### Task to complete:
Your task is to return the line containing "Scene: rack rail" plus every line after it, exactly and with nothing added.

### Supplied information:
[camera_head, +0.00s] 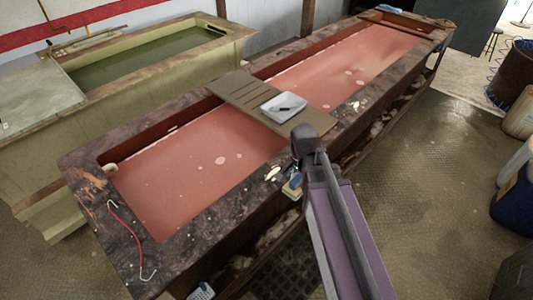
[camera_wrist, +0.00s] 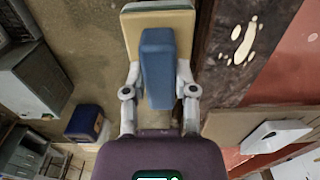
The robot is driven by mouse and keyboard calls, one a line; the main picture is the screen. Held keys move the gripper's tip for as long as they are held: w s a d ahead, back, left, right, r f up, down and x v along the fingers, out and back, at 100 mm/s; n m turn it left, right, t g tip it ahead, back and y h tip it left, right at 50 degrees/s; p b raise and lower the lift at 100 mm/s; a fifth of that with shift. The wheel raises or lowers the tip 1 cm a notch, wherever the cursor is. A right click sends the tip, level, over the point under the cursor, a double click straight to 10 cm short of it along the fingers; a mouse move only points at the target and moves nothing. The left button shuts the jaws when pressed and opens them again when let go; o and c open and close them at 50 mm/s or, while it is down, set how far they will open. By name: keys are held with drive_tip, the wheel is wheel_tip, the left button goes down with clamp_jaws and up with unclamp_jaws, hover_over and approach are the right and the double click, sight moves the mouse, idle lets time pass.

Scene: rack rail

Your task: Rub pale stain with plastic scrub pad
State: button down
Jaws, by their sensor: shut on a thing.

### Exercise answer:
Scene: rack rail

Your task: Rub pale stain with plastic scrub pad
State: button down
Jaws, by their sensor: shut on a thing.

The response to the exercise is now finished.